It's pretty obvious that boys are treated differently from girls. They are talked to differently, held differently, dressed differently and responded to differently when they cry. It makes it almost impossible to determine how much of our identity we are born with and how much of it develops from these initial experiences.
Recently I've had another revelation. My partner and I are expecting a baby and the most common question we are asked is, "are you having a boy or a girl?" Some people ask if we know "what it is," or "what are you having?" This has made me realize that we actually are already being socialized around our gender before we are even born. People treat the unborn fetus differently based on what sex it is. People already prepare a room or buy clothes for their baby based on whether its a boy or girl. There are baby stores and companies actually called things like Pink or Blue and Pink Blue Baby Group. I had naively assumed that in 2009 we were moving past these simple ideas that boys like blue and girls like pink.
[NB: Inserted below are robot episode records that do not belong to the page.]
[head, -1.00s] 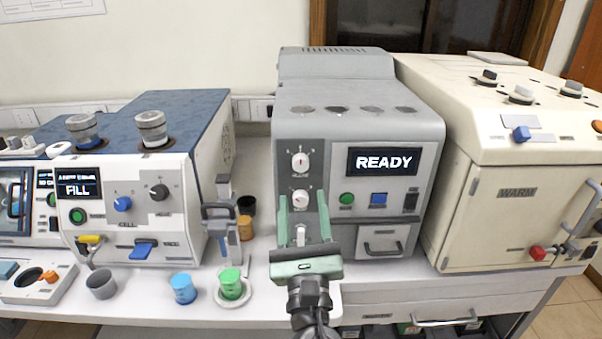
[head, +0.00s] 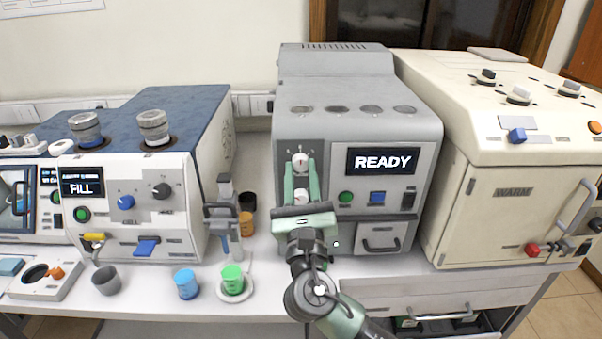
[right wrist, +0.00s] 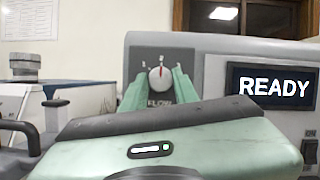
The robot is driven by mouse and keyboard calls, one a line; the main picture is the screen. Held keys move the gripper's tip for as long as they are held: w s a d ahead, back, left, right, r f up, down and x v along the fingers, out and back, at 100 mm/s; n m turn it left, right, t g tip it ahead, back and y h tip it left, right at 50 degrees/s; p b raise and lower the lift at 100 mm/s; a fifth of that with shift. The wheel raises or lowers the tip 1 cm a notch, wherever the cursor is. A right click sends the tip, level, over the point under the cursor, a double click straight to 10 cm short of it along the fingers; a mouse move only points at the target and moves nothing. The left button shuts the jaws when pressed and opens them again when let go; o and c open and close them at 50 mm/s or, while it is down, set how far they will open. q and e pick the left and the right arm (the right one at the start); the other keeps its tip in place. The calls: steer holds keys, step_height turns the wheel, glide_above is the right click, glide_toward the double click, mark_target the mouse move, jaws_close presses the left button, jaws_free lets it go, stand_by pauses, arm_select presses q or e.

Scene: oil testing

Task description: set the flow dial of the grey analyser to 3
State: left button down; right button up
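The grey analyser (head: 420,130) stands at centre in the head view, its screen reading READY. Its upper white dial (head: 300,161) has a red pointer near the top. In the right wrist view this dial (right wrist: 161,77) has FLOW written below it, and its pointer is close to straight up. My right gripper (head: 300,164) is open, its green fingertips either side of the flow dial in both views, with a narrow gap at each side. I cannot tell whether the tips reach around the knob. The dial's scale is too small to read. My left gripper is not in view.
A second white dial (head: 301,196) sits below, between my fingers in the head view. A green button (head: 345,197) and blue button (head: 377,197) are to the right. A grey stand (head: 222,215) and small cups are left. The cream WARM machine (head: 460,200) stands right.

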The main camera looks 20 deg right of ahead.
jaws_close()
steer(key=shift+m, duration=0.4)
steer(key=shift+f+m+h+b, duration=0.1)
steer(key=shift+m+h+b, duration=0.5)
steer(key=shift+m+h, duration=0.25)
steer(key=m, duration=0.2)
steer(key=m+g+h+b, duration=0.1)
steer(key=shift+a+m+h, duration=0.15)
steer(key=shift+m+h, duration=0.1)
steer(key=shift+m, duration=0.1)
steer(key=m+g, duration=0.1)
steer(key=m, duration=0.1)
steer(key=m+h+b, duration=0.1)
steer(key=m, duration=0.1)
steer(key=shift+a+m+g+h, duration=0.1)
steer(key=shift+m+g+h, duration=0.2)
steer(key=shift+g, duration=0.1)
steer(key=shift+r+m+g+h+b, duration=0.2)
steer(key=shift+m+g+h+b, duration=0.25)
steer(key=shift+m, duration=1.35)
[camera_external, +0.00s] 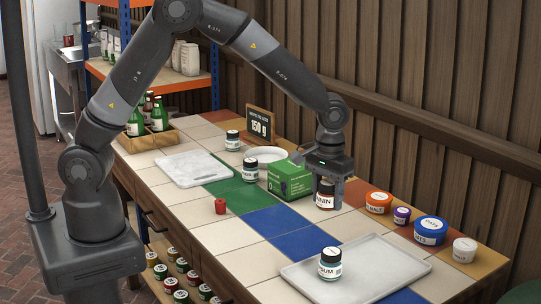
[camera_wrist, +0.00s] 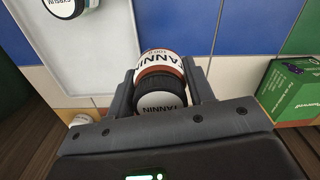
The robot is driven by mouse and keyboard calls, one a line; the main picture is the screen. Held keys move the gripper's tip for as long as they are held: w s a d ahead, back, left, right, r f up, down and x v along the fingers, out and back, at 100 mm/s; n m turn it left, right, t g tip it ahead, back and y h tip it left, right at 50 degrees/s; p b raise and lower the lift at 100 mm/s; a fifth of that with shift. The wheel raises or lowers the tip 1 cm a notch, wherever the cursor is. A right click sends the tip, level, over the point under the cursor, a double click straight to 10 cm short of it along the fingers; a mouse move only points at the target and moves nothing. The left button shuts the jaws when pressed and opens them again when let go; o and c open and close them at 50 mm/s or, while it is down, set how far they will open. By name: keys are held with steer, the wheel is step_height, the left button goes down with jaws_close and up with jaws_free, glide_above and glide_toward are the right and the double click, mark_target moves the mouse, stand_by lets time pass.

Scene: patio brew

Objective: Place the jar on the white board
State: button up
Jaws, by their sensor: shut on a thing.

What I'm learning is that we still expect our boys to live inside a very small box of who they should be, what they should like, how they should act and what they can feel. And we start expecting these things before they're even born.
It is amazing how early we are assilimated into our society as either male or female, and frightening how many other factors we find to divide ourselves besides our genitals. When I ask a class of boys what colour a brand new baby boy's room would be, almost everyone responds with 'Blue!', and of course know the reciprocal of 'Pink!' for girls. The baby of course didn't choose this colour, and the parents weren't the first to come up with the idea of blue and pink, so who decided this? How far back does this segregation of what is allowed for each sex go? I find it sad that we put limits on what us as human beings can like, enjoy, believe, and be, beginning before we are even born, and all because we have either a pee-pee or a wee-wee(you decide which is which).
I never thought about how the process begins before the actual birth!
When I was teaching Gr. 2, the most scary part about the gender roles that were already pretty established was the cooperation with it by the parents. Parents play a big role in this gender agenda, as far as encouragement of a range of expression, emotion, storybooks, communicating in a certain way to their boy or girl children.
Not only are these expectations unfair to the unborn child, but parents are setting themselves up for (unwarranted) disappointment. What happens if it's a girl, and she grows up to be a tom boy with no interest in frilly dresses or the colour pink? What if it's a boy, and he prefers ballroom dancing to baseball, Barbies to G.I. Joe?
As a kid, my favourite colour was yellow and I was more interested in my cabbage patch kid than my ninja turtles figurines. I'm very grateful that my parents never judged me for it. They let me be. And now I'm as into dark beer and gangster films as the next guy-- though I also appreciate a good Mojito or a tearjerker like The Notebook from time to time.
A great take on the issue of gender identity in children is the story "X: A Fabulous Child's Story" by Lois Gould. I wish there were children like X.
Most of the discussion you hear about gender identity in children revolves around how children see their gender roles. Predictably, most of the concern is about how children play - i.e. With dolls, or with toy trucks, etc.
This video shocked me - I never considered how early gender role expectations for ADULTS were ingrained in children - women clean the house, men go to work. Fascinating, and disconcerting.